State how many lines of the records contain the string "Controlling". Give the number alone.

---- Records provided

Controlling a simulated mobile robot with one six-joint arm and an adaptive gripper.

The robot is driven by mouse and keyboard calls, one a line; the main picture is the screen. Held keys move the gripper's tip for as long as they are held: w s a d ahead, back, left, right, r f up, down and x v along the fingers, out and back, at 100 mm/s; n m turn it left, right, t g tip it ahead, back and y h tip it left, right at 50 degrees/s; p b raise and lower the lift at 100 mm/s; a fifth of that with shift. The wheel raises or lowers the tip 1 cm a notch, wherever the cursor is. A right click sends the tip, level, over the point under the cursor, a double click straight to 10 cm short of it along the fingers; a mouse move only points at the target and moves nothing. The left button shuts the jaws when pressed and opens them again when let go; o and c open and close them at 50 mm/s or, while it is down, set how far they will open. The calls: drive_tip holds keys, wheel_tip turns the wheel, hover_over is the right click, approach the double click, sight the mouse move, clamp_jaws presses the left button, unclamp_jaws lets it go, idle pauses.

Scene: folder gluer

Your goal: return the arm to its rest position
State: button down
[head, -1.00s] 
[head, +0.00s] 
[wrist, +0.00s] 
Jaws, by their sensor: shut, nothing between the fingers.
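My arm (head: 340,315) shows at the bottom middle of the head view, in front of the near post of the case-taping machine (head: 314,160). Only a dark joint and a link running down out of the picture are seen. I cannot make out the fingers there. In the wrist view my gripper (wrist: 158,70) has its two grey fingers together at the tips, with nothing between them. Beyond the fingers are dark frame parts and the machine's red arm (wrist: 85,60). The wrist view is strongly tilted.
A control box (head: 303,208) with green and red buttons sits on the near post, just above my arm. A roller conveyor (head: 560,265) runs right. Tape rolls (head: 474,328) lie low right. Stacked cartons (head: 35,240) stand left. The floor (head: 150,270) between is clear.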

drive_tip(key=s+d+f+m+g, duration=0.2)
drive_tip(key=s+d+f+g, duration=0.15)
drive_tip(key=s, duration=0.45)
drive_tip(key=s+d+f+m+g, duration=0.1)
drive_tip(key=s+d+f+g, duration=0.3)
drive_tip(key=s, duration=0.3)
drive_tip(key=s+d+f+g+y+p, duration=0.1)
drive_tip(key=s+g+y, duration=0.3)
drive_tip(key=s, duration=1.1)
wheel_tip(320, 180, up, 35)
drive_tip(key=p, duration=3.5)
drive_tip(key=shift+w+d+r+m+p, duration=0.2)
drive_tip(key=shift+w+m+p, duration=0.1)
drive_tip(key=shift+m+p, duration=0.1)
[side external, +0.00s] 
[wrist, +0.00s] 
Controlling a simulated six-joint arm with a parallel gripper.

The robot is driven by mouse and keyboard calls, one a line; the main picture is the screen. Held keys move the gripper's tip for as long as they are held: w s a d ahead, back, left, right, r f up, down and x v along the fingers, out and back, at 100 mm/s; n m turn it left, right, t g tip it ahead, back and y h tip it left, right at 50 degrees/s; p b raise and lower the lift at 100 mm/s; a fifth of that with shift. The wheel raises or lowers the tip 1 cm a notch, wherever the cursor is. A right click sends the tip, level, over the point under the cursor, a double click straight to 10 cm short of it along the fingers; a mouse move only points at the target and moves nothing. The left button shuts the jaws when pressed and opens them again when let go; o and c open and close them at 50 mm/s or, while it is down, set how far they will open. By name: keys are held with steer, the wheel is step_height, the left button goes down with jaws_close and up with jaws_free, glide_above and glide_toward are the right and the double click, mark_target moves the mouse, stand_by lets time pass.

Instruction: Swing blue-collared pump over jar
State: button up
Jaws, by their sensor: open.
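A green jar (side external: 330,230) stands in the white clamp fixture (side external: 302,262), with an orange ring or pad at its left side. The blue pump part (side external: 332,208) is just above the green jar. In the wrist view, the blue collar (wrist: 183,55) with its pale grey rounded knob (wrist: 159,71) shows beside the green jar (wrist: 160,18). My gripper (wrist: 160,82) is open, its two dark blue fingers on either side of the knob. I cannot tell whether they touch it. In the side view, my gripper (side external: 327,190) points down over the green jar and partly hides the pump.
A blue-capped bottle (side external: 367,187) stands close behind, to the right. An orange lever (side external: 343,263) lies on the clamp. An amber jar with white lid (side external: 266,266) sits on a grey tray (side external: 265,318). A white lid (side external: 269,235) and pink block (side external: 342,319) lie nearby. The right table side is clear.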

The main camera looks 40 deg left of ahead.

--------

Written solution
2